All three universities—particularly UA—should improve aspects
of marketing and all three should review their negotiation practices
(see pages 33 through 48)
The universities have some components of successful technology transfer
marketing programs discussed in the literature, but all three should improve
their marketing practices and encourage more industry-sponsored research.
Successful technology transfer requires not only that inventions be disclosed,
but licensed to a partner and brought into production. Licensing can stem from
several types of efforts, including marketing to potential commercial partners,
enlisting companies to sponsor research, or working with researchers and
investors to build start-up businesses.
As with its work in disclosures, ASU's licensing activity has historically
exceeded that of its peers. AzTE's structure and comparatively larger resources
allow for a specialized and well-qualified staff who focus on developing
relationships with industry, and these staff are aware of marketing practices
that are recommended by industry experts. However, AzTE's vacancies in 2007 have
hampered these efforts. To better ensure future success, ASU should ensure that
AzTE continues to rebuild and strengthen its marketing program under its new
leadership and staff.
UA's licensing activity has consistently fallen below that of its peers. With
its smaller though experienced and qualified staff, UA follows some recommended
marketing practices, such as Internet advertising and drawing on faculty
contacts in industry. However, UA could improve its evaluation of technologies'
commercial potential and increase its market research. To this end, UA secured a
grant from the Kauffman Foundation to invest in market research resources. UA
should also increase its industry contacts.
NAU, which uses AzTE to market technologies that NAU inventors develop, is
disadvantaged by its location far from AzTE staff. NAU should work with AzTE or
another technology transfer provider to ensure NAU's commercially viable
technologies are marketed effectively.
Beyond the marketing activities of AzTE and UA’s Office, all three
universities should also enhance their relationships with companies that provide
research monies. Industry-sponsored research, which can involve more than one
office representing the university, is an important way to transfer technology
by directing research toward industry-specific problems. However, some industry
representatives and university inventors auditors interviewed expressed concerns
about prolonged negotiations over the contract terms. Both ASU and UA have begun
efforts to evaluate their sponsored research programs; NAU is restructuring its
research administration and has hired a new vice president for research to build
its research program. As part of their efforts, ASU and UA should work with
industry to identify concerns and needs and to determine how the two sides can
more effectively work together, and NAU should take preventative steps to ensure
streamlined coordination of industry sponsorship. The universities should also
develop ways to measure progress in these collaborative efforts.

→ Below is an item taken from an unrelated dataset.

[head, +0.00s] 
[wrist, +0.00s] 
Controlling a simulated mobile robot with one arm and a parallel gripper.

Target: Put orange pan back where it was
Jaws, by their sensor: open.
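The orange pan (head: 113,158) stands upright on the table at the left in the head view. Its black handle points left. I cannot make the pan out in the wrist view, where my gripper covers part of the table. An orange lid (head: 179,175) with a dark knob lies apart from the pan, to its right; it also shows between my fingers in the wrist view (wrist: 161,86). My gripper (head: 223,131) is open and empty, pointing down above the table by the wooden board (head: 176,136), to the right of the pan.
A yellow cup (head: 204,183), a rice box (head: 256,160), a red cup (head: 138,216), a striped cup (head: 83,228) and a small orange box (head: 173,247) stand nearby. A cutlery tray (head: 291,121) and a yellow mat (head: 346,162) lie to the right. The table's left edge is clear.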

All three universities—particularly UA and NAU—need to better manage
conflicts of interest, and the Board should establish minimum standards
(see pages 49 through 59)
To a different extent, ASU, UA, and NAU should take steps to improve
conflict-of-interest management, and the Arizona Board of Regents (Board) should
provide better guidance to the universities. When participating in the
technology transfer process, inventors can develop financial relationships that
may compete with their university responsibilities. To ensure the integrity of
research and protect university interests, state law and federal regulations
require universities to prevent or control conflicts arising from
university-industry collaboration.
ASU generally manages conflicts of interest adequately, although it could
benefit from some improvements. ASU identifies potential conflicts of interest
and manages the conflicts through management plans. However, auditors found that
inventors did not always carry out the actions called for in these plans. ASU
could improve implementation by better monitoring the plans.
UA needs to more effectively identify and manage conflicts of interest.

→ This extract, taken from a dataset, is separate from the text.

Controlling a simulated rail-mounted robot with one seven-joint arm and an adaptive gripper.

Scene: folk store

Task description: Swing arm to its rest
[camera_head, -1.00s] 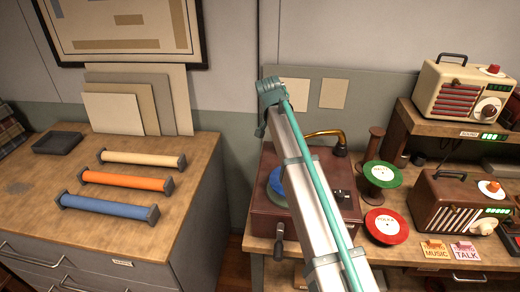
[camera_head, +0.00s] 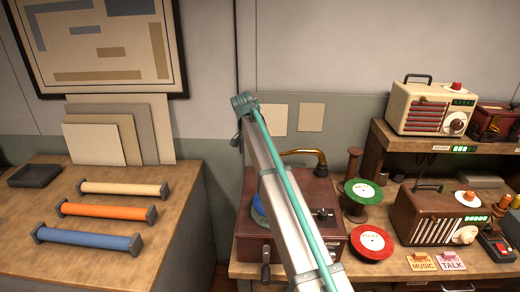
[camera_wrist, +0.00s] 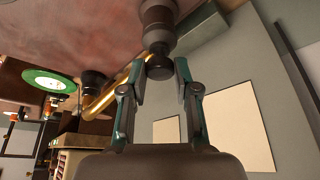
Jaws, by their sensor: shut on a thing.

Although UA policies require faculty inventors to disclose substantial
interests, these policies do not adequately provide for ongoing identification
and management of conflicts and lack criteria for when to require management
plans and what they should include. In addition, the policies do not state who
should be responsible for ensuring that conflict-of-interest management plans
are monitored. As a result, cases with potential conflicts of interest continued
without being monitored. UA has created a new position, Assistant Vice President
for Research Compliance and Policy, whose responsibilities will include
developing new conflict-of-interest policies for the university. UA could
improve conflict-of-interest management by (a) developing and implementing
policies and procedures that require initial and continuous identification of
conflicts of interest, (b) developing criteria for when to recommend a
conflict-of-interest management plan and what the plan should include, and (c)
clearly identifying responsibilities for the different aspects of the adopted
policies to include better coordination of university-wide conflict of interest
management. Further, to address outstanding conflicts, UA should develop and
implement a plan to identify and manage existing potential conflicts of interest
for inventors participating in sponsored research.
NAU lacks comprehensive conflict-of-interest policies and procedures for
adequate management of conflicts of interest. In June 2007, NAU created the
Office of the Vice President of Research, whose responsibilities include
managing research-related conflicts of interest. According to university
officials, NAU will develop more complete conflict-of-interest policies
following discussions all three universities are having with the Arizona Board
of Regents' General Counsel. The Board is considering updating its own
conflict-of-interest policies.
Because the universities inconsistently manage technology transfer conflicts
of interest, the Board should review its intellectual property and technology
transfer policies and establish minimum standards that each university has to
meet in its conflict-of-interest policies and procedures.
1 The ASU Foundation is a nonprofit
organization that supports ASU through fundraising and other efforts.
2 As of April 2008, NAU and AzTE were
reevaluating their agreement, and NAU was considering obtaining some
technology transfer services from a different provider. According to NAU
officials, they anticipate entering into a new agreement with AzTE and/or
another provider by the end of 2008.